What they give me – and give us – belongs to the illusion of a perfect world. Surrounded by pettiness and ugliness, perhaps one day, one Christmas or another, we may have the gift of seeing on our tree this delicate, precious, and graceful white owl, a messenger of peace and wisdom.

I have traveled and continue to travel to the farthest reaches of the north and south of the world, with my camera hanging around my neck. When someone asks me why I wander so deeply into the heart of nature, perhaps I don’t even know the answer myself. There’s a ghost inside me that I meet journey after journey, expedition after expedition. It’s a friendly ghost. I have come to understand who it is and where it goes. It is me, engaged in an endless “challenge” with my mind, my history, my desires, and my body – or perhaps it is a “duende,” a flamenco spirit, that stirs with equal intensity both the world’s expectations and my own expectations of myself. Work, money, family, and daily life have claimed a good part of my time, which, despite our aspiration to the eternal, is fortunately limited. But that ghost occupies all the remaining space: I have realized that my “avatar” is literally infinite. It is I who decide how far to push my thoughts. Perhaps today I am once again confronting freezing temperatures, relentless wind, and the risk of staring ever closer into the eyes of a polar bear, but tomorrow might bring a deep reflection on infinity, on universal thought, on the unconfined spaces of perception. Many times I have lost strength and felt the depression brought by cold, wind, and fatigue. And yet in those moments, my mind forced me to place one foot in front of the other, to keep moving: my ghost traces the path and surpasses physical limits; it is fully aware.

Photo Nico Zaramella © worldwide reserved

In an extremely cold region of Canada, something belonging to my infinite, ghostly self flies silently; something that perhaps has long existed, and today certainly exists, within me. Now it is motionless here beside me, beneath an unceasing snowfall, at thirty degrees below zero. Standing a few meters away, among an ikebana of yellow sticks, white, amid the pure white, it looks at me. There is no doubt. We always feel that whoever looks at us is drawn to our external form, to our appearance; yet it looks inside me, with bright yellow eyes, in a near-absolute silence. Just as thinking of my ghost opens a door to the infinite, so too does this gaze open a passage into infinity, into the void, into silence.

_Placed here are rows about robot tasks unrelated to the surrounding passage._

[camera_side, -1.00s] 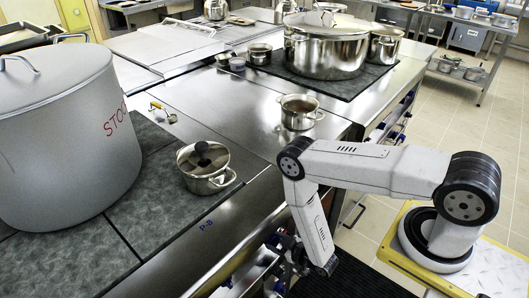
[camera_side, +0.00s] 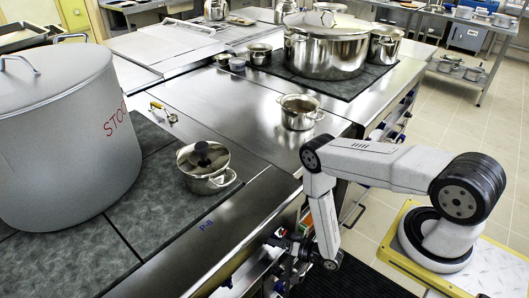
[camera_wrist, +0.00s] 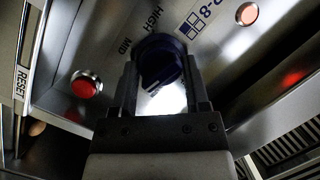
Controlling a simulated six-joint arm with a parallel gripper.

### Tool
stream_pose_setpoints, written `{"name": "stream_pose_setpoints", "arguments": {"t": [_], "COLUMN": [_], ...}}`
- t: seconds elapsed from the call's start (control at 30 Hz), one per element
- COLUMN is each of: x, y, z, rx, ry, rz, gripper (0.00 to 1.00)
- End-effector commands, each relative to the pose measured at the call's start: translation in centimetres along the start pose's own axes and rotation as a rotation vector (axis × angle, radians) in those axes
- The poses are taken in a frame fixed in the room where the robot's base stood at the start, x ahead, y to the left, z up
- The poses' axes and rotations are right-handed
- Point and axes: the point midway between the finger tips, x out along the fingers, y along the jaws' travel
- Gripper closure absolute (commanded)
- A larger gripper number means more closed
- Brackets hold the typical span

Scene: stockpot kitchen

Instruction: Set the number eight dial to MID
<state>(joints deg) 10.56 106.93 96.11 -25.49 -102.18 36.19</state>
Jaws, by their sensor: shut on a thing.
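The number eight dial (camera_wrist: 160,58) is a dark blue round knob in the wrist view, on a metal panel marked P-8. HIGH is printed above it and MID at its upper left. A raised ridge runs slantwise across the knob; which mark it points at I cannot tell. My gripper (camera_wrist: 161,76) is shut on the dial, one dark finger on each side. In the side view my gripper (camera_side: 292,246) is at the counter's front panel, and the dial cannot be made out there.
A red button (camera_wrist: 86,86) is left of the dial, near a RESET label (camera_wrist: 21,82). A pinkish round light (camera_wrist: 247,13) is at upper right. A small lidded pot (camera_side: 204,168) and a large stockpot (camera_side: 65,140) stand on the counter above.

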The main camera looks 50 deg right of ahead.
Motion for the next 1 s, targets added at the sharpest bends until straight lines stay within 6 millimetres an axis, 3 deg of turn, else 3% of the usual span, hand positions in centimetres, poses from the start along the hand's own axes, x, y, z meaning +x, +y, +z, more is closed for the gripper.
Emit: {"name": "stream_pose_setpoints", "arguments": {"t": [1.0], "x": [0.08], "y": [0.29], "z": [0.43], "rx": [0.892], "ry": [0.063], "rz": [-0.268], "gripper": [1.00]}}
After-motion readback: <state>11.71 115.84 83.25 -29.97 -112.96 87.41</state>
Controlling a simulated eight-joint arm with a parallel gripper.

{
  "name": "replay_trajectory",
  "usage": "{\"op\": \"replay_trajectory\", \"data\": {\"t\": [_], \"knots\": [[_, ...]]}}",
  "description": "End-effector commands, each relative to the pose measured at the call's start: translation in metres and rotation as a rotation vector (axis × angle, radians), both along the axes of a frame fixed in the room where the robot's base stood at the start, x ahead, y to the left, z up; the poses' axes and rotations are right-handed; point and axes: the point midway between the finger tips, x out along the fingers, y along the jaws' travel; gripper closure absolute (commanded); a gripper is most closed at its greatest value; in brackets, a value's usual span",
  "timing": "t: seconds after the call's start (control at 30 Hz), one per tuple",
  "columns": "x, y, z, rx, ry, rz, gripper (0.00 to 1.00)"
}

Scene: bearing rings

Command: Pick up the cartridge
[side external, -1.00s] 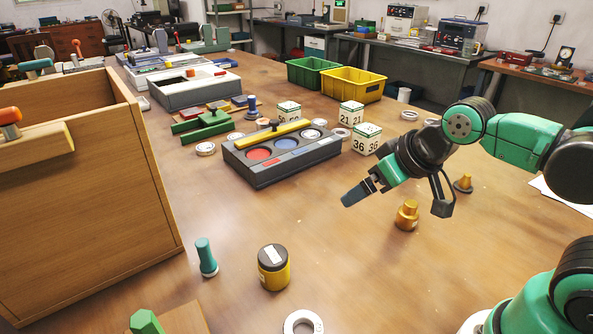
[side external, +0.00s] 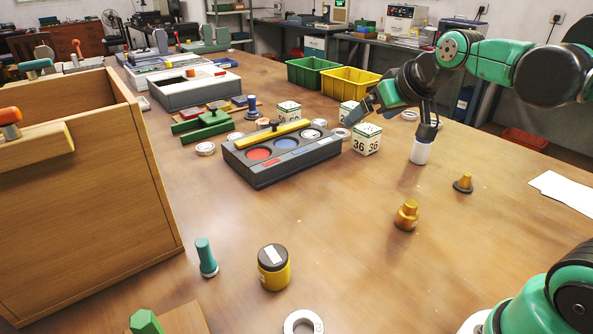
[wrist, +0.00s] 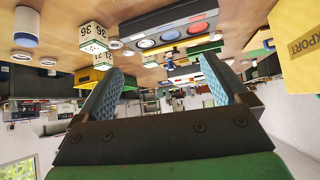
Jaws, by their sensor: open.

I realize that all of this is an invaluable luxury: the silence, the absolute whiteness, the absence, the emptiness, the darkness. It is a privilege we struggle to perceive as such because it has nothing ambiguous or material about it, unlike almost everything else in life that we consume in society—marked by the urgency to appear, to occupy space, jostling in a small, old world ever more tied to petty conflicts shaped around personal advantage that seems real but is not. To display, to perform on the creaking stage of a confined life, is exactly like characters in search of an author—unable to be, when deprived of someone before whom they might appear. This luxury, to immerse oneself without asking anything in return, in the fullness of nature, is instead “only” a gift of solitude and reflection, without spectators. This luxury cannot be bought, nor inherited. It is special.

Photo Nico Zaramella © worldwide reserved

This white ghost may well be my avatar. Its silence, mine, and this fantastic enchantment are the very best one could ask of our existence here and now: the perfection of life. Like Athena, Minerva, and Harry Potter, this Hedwig sublimates philosophy and wisdom. The audience has vanished, and with it the denominator—or perhaps the constant—of a trivial chess game played by amateur players. It narrows its eyes slightly before taking flight, and its flight is silent, contemplative. The movement of its wings is almost imperceptible, cutting through the wind and the stinging snowfall, while it rotates its round head, as if its eyes are fixed on a world in constant motion, yet attentive to a precise point known only to it. Watching this snowy owl, so long desired and imagined, and trying to sense its life, I came to understand the meaning of the word “to hover”: it is not merely a physical motion—it is grace, lightness, suspension. Known as the “snowy owl” to English speakers, and the “civetta delle nevi” in our sweet language, yet a true owl in every sense, it is one of the magnificent presences of the circumpolar fauna. Like many true and authentic indigenous beings of life, its existence is vulnerable.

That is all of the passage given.